Error estimates of elastic components in stress-dependent VTI media

Abstract

Abstract This work examines the ranges of physically acceptable elastic components for a vertical transversely isotropic (VTI) laboratory shale data set. A stochastic rock-physics approach combined with physically based acceptance and rejection criteria determined the ranges. The importance of this work is to demonstrate that multiple constrained models explain independently calculated measurement error bars. The data set consisted of pressure- and directional-dependent velocity measurements conducted on a low porosity, brine-saturated hard shale. Error bars were calculated for all five elastic stiffnesses and compliances as a function of pressure.

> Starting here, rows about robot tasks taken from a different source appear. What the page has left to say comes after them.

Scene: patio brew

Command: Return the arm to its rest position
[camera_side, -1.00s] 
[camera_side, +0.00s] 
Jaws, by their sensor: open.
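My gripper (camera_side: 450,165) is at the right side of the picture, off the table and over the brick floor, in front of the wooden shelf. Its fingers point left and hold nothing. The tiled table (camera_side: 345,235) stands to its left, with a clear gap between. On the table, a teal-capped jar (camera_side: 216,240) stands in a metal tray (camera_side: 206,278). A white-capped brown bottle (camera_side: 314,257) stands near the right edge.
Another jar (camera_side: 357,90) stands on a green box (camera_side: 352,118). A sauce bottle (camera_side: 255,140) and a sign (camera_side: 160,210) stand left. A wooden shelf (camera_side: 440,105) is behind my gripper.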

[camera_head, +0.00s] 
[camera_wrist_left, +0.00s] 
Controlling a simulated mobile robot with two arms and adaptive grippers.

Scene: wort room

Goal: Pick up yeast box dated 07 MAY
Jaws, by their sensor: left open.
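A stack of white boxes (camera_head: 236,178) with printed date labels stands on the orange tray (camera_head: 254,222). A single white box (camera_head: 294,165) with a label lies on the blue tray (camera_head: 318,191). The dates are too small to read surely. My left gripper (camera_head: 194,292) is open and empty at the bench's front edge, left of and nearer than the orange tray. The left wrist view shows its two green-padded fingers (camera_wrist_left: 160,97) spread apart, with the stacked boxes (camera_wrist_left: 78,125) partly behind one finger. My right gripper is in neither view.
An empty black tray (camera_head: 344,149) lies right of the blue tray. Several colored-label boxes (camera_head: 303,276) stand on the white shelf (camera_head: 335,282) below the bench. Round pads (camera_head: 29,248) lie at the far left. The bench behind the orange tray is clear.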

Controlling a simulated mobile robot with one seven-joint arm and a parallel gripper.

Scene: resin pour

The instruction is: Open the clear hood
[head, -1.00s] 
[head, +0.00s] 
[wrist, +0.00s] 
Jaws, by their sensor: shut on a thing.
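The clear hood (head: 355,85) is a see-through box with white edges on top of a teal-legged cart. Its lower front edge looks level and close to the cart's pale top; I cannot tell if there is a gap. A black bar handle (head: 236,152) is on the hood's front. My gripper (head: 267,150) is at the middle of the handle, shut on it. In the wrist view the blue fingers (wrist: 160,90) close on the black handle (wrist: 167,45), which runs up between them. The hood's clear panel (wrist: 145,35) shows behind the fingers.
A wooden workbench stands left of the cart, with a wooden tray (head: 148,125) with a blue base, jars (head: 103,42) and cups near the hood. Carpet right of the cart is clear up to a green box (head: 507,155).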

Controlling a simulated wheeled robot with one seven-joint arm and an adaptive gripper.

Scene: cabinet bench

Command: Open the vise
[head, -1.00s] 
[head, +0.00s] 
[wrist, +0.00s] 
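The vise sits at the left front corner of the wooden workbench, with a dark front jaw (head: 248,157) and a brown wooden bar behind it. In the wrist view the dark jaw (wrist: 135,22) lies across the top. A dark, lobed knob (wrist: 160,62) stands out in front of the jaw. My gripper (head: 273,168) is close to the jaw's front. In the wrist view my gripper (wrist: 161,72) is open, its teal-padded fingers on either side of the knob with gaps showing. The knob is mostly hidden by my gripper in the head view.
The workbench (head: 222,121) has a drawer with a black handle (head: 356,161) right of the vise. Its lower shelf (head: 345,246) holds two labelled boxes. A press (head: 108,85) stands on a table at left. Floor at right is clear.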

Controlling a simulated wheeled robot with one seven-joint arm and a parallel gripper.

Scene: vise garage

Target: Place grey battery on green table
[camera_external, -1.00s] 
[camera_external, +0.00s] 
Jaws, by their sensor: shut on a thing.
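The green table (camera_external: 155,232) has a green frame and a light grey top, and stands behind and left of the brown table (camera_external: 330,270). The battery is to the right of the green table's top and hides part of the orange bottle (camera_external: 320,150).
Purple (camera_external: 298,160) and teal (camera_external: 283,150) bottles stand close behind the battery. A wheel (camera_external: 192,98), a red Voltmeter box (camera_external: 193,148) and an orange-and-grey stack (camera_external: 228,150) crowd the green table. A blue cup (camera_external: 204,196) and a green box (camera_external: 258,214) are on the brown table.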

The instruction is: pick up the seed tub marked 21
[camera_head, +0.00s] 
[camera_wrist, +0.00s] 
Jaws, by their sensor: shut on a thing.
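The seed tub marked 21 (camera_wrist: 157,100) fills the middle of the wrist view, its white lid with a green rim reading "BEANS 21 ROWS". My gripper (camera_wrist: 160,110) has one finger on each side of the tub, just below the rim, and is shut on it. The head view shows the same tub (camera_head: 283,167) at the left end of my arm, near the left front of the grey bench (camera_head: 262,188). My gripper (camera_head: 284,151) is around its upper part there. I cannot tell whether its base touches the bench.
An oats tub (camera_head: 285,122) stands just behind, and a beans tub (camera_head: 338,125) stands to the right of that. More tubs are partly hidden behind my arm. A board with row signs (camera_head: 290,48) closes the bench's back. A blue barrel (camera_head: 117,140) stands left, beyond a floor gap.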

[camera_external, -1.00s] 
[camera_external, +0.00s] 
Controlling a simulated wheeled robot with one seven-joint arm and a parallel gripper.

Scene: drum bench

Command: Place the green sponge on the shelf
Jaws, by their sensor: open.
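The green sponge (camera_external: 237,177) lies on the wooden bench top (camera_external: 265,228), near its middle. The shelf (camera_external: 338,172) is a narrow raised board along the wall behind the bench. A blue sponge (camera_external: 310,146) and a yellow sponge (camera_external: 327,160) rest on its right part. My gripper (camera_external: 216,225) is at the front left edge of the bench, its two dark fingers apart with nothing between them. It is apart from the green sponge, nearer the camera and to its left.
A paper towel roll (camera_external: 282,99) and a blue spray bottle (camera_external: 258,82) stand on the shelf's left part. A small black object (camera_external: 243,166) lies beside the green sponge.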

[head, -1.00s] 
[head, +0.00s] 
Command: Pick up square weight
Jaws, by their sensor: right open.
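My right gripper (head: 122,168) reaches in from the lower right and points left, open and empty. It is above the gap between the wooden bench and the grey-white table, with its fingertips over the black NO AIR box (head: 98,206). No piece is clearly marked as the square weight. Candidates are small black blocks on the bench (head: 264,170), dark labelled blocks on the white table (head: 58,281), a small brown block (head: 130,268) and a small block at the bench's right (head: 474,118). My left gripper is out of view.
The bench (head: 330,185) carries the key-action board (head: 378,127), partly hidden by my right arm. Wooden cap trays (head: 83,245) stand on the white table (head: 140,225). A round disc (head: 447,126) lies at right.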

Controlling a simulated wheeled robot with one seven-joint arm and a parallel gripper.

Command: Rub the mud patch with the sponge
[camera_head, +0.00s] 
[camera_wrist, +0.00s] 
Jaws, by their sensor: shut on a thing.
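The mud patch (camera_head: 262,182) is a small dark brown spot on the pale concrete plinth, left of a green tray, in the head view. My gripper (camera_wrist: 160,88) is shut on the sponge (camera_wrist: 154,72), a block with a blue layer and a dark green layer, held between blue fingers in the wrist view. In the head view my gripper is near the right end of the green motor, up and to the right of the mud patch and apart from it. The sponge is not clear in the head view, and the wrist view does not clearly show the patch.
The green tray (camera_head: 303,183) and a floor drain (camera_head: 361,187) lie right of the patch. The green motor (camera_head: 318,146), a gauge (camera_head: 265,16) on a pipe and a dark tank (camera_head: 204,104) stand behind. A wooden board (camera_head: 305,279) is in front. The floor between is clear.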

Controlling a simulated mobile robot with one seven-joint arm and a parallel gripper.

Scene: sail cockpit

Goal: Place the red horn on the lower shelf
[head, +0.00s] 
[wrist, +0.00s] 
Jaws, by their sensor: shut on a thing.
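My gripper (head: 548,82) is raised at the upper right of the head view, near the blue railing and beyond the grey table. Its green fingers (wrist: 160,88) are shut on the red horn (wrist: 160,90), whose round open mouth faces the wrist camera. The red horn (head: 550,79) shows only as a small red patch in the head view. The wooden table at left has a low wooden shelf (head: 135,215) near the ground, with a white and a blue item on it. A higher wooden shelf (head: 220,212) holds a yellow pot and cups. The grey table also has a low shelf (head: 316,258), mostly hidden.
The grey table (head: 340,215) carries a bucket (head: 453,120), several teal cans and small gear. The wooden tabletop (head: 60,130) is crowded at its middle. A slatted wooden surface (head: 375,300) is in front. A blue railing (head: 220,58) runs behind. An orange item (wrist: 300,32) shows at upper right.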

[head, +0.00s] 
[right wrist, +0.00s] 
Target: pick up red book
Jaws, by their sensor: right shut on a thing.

The rock physics model is pressure dependent and represents simultaneously five elastic compliances for a VTI medium. A non-linear least squares fitting routine established a best-fit model to the five compliances at all pressures. Perturbations of the best-fit model provided the statistical parameter space. Twelve physical constraints or data-set-specific conditions comprised the acceptance/rejection criteria. These constraints and conditions included strain-energy requirements, inequalities among stiffnesses and anisotropy parameters, and rates of change of moduli with pressure. The largest number of rejected models resulted from violating a criterion relating a compressional and shear stiffness. Minimum misfits between the accepted models and the data illustrate that a fraction of the accepted models best explain the data. The misfits between these accepted models and data explain the error in the data and/or inhomogeneities at the measurement scale. The ranges of acceptable elastic component values and the corresponding uncertainty estimates could be incorporated into seismic-inversion, imaging, and velocity-modeling schemes.